Grand Meeting 2006 in Solf
Syntactic encoding of Aspect in some Northern Italian dialects
Cecilia Poletto Università di Padova e Università di Venezia
In this work I analyse a number of constructions that encode aspectual distinctions in some Northern Italian dialects. On the basis of a survey on aspectual distinctions in several dialects, I show that aspect can be encoded by different elements in the syntactic structure of the clause.
The debate in the syntactic literature concerning the status of sentences containing an auxiliary, whether auxiliaries are simply functional heads inserted in a monoclausal structure identical to the one found in simple tenses (see Cinque (2001)) or require a number of additional functional projections (as Kayne (1994) proposes) has clearly had an influence on how the ASIS projection has selected the topics and the make up of the survey. The general questionnaires have brought to light a number of interesting constructions which were not known before. Many of the nothern Italian dialects have forms which are referred to in the literature as “passé surcomposé”.
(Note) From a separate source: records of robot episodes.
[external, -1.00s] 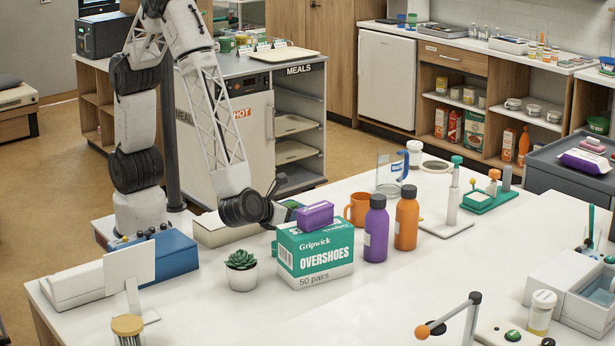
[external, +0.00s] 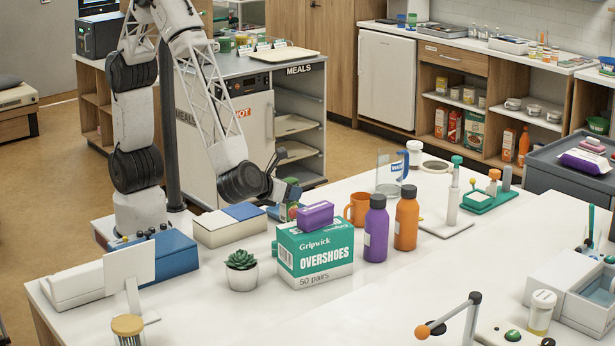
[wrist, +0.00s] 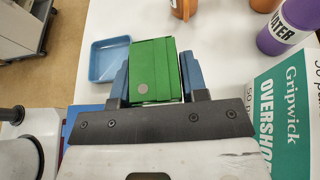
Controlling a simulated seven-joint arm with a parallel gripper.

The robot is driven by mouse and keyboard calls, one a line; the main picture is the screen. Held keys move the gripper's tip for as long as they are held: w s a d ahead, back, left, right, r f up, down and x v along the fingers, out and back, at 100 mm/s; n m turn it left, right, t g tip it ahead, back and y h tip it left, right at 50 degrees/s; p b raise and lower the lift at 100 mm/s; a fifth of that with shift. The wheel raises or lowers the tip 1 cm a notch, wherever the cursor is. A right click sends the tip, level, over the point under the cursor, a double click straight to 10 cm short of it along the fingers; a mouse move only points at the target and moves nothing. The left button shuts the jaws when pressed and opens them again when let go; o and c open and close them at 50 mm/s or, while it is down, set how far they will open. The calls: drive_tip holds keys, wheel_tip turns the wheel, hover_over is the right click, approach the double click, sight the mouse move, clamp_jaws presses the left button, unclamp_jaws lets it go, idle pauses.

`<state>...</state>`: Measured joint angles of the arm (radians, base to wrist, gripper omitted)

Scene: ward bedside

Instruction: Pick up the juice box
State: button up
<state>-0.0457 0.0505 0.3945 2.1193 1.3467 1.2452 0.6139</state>
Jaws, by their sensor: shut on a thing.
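The juice box is the green carton (wrist: 155,72) between my gripper's two blue fingers in the wrist view. A pale round spot shows on its face. My gripper (wrist: 154,80) is shut on it, one finger against each side. In the external view my gripper (external: 288,196) is behind the overshoes box, and only a small green and red part of the juice box (external: 292,211) shows beneath it. The carton's lower part is hidden there, and I cannot tell how far it is above the table.
The overshoes box (external: 316,252) stands in front, with a purple box (external: 315,215) on top. An orange mug (external: 357,208), a purple bottle (external: 376,230) and an orange bottle (external: 406,220) stand to its right. A shallow blue tray (wrist: 108,77) lies beside the carton in the wrist view.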

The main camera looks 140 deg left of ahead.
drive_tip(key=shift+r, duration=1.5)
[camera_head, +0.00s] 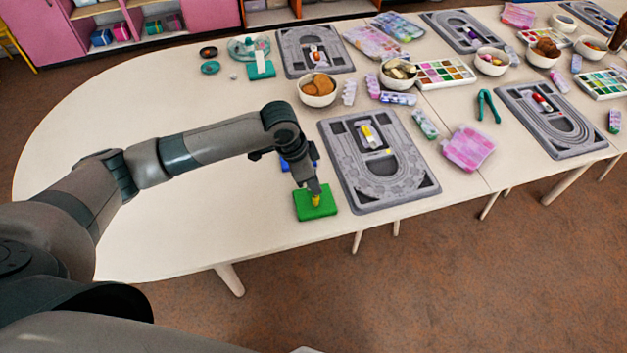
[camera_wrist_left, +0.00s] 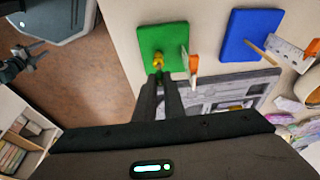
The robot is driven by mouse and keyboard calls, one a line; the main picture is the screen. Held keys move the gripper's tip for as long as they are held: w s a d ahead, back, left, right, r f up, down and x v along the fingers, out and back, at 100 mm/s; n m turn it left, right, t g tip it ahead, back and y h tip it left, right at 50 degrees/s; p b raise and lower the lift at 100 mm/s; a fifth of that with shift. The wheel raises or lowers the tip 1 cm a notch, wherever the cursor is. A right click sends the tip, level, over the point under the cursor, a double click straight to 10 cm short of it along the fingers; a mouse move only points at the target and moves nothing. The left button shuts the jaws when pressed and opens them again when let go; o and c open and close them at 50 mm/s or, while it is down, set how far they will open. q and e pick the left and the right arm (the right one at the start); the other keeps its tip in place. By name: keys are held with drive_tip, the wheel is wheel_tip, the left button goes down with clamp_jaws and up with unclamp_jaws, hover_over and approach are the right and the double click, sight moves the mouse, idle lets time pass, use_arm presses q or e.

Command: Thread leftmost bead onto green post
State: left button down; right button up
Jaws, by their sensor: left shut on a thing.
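My left gripper (camera_head: 315,188) points down over the green base (camera_head: 302,212) near the table's front edge. It is shut on a small yellow bead (camera_head: 316,200), low over the green base. In the left wrist view the yellow bead (camera_wrist_left: 158,60) shows at the fingertips (camera_wrist_left: 160,73), over the green base (camera_wrist_left: 150,38). A thin upright piece (camera_wrist_left: 184,54) stands near the base's right edge in that view; I cannot tell whether it is the green post. I cannot tell whether the bead is around a post. My right gripper (camera_wrist_left: 22,64) seems to show at the wrist view's left edge, its jaws unclear.
A blue base (camera_head: 288,164) lies behind the gripper, partly hidden. A grey bead board (camera_head: 345,195) with a small tray and yellow pieces lies just right of the green base. A bowl (camera_head: 318,101) stands farther back.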

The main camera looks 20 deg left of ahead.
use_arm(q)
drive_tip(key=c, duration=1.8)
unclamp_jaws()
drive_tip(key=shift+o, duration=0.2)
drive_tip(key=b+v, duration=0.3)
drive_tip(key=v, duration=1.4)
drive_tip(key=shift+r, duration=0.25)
In Poletto (1991) I made a pilot study of this construction and put forth the hypothesis that terminative aspect can be encoded by an auxiliary head inserted directly in the syntactic head of Asp° higher that the position where the past participle of the main verb is located. Given that the auxiliary does not have a thematic grid on its own, it does not have any VP (or vP) either. The same type of explanation applies to cases of phrasal verbs where (once again) a terminative aspectual distinction is expressed by means of a lexical preposition, which, as I will show, can also be analysed as being directly inserted in the head of the relevant Asp° projection . However, progressive and prospective aspect apparently require a more complex structure selecting either an infinitival form or what looks at first sight like a bi-clausal structure. I examine the structural status of the clause embedded under the auxiliary and show that progressive is syntactically more complex than terminative aspect.
Although the dialects represented in the ASIS sample display different constructions to express aspectual distinction they all seem to point out towards the conclusion that progressive constructions are syntactically more complex with respect to other types of aspects, which in turn shows that, while syntactic theory is relevant for the makeup of a dialectal enterprise, dialectal data can in turn be relevant for syntactic theory itself.